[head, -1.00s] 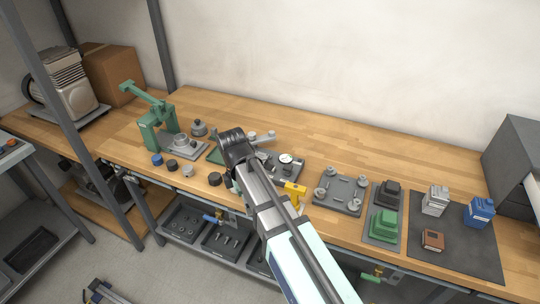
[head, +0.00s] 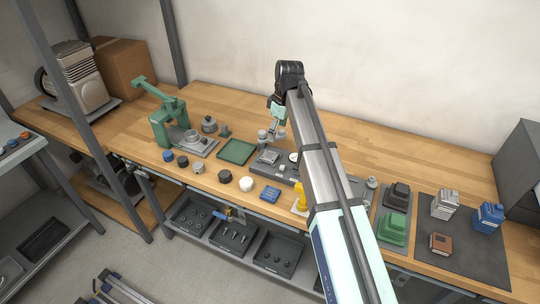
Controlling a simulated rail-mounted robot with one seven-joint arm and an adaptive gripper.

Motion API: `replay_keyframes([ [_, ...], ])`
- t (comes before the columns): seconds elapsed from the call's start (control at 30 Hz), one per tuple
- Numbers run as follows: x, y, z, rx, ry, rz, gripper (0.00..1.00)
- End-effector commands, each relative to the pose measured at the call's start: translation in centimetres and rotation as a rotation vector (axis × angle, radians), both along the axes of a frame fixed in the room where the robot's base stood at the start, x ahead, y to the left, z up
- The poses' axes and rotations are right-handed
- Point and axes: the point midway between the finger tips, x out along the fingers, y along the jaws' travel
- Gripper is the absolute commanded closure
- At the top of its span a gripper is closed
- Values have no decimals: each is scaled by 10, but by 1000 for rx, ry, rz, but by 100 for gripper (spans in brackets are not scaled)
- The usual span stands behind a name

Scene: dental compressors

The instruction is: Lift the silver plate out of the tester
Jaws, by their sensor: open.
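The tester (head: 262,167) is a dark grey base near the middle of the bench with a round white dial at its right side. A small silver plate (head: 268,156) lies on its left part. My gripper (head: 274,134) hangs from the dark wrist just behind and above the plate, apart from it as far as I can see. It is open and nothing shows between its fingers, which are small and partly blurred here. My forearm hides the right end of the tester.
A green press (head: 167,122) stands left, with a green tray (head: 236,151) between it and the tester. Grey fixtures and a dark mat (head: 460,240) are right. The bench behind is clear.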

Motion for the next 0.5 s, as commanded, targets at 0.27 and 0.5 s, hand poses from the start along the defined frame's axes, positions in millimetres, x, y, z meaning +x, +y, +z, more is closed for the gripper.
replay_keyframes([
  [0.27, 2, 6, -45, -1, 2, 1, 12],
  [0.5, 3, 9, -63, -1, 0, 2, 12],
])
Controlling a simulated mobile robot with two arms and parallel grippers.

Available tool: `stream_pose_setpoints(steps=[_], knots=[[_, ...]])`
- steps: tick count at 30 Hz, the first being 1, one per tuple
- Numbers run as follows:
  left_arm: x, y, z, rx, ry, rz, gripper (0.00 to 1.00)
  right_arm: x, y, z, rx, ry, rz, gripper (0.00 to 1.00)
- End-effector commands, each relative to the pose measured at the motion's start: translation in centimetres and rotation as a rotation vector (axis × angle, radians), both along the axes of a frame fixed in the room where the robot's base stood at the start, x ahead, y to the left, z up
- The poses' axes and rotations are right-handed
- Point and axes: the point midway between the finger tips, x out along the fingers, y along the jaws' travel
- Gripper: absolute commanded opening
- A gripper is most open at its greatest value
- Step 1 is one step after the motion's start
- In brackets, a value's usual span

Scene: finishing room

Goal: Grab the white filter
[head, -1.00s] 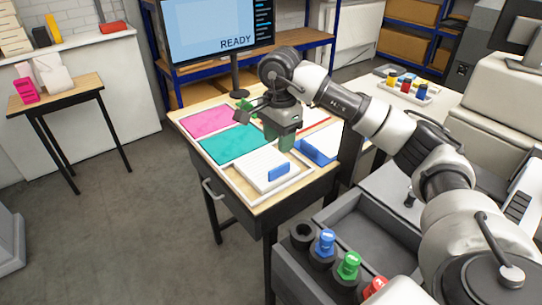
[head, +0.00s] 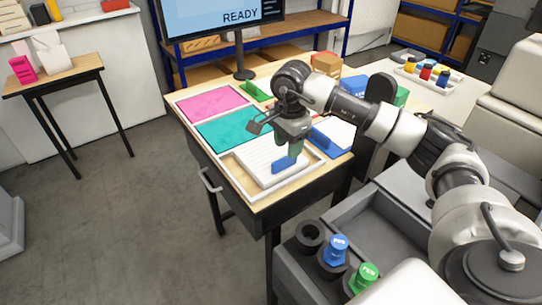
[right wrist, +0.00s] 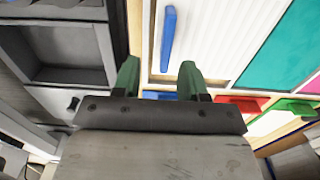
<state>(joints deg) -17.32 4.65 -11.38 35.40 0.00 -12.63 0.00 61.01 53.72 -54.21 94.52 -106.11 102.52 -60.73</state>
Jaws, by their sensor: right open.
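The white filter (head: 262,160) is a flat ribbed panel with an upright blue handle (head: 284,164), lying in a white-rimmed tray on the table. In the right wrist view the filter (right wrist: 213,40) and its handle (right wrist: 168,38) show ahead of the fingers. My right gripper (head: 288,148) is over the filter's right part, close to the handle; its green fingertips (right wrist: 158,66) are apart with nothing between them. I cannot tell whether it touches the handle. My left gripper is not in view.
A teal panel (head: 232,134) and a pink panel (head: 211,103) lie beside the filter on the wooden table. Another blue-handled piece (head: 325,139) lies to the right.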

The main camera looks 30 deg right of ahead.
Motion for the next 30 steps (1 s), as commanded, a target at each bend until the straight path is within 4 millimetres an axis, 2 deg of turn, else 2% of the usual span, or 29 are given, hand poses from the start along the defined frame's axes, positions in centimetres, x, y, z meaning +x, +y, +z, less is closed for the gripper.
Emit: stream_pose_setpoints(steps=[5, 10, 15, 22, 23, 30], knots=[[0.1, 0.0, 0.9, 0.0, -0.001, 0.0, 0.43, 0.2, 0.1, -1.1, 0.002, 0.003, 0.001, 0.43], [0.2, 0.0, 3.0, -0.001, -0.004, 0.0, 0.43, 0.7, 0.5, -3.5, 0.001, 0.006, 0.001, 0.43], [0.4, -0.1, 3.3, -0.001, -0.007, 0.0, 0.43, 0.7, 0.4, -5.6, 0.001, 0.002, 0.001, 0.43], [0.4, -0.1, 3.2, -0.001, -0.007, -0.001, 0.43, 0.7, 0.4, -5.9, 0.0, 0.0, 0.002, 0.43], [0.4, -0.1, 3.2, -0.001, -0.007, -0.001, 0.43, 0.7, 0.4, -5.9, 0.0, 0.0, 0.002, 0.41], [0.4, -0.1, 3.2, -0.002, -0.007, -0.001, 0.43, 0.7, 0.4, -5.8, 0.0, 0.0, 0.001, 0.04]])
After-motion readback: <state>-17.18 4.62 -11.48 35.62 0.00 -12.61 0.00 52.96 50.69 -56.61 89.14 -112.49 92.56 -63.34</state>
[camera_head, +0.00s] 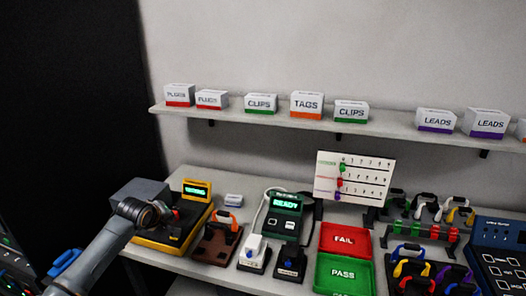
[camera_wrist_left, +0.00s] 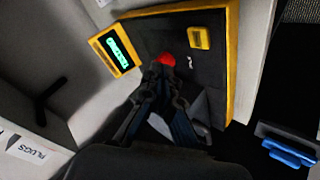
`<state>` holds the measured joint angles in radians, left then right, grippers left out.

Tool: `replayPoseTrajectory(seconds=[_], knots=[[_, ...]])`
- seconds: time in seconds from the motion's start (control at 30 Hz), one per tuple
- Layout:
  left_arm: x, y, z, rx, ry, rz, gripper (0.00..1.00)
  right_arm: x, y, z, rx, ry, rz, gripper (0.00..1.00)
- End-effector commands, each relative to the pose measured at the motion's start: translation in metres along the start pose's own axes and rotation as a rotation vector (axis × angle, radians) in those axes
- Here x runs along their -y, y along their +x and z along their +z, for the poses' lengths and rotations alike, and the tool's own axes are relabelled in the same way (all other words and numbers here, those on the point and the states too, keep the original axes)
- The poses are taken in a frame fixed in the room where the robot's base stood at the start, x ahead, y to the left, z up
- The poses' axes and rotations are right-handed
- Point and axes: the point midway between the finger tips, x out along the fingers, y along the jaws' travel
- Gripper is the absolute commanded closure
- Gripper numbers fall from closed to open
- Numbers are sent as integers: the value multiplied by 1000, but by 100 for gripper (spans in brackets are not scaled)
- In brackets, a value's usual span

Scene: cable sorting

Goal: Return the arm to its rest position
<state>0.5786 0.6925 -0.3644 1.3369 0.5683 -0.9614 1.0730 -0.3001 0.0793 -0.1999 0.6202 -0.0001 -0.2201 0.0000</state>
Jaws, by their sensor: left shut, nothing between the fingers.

*Exercise aim*: Which lines hold the word "grippers"? Copy every one of them.

*Output of the exercise*:
Controlling a simulated mobile robot with two arms and parallel grippers.
`<state>` holds the measured joint angles in radians, left then right, grippers left out.

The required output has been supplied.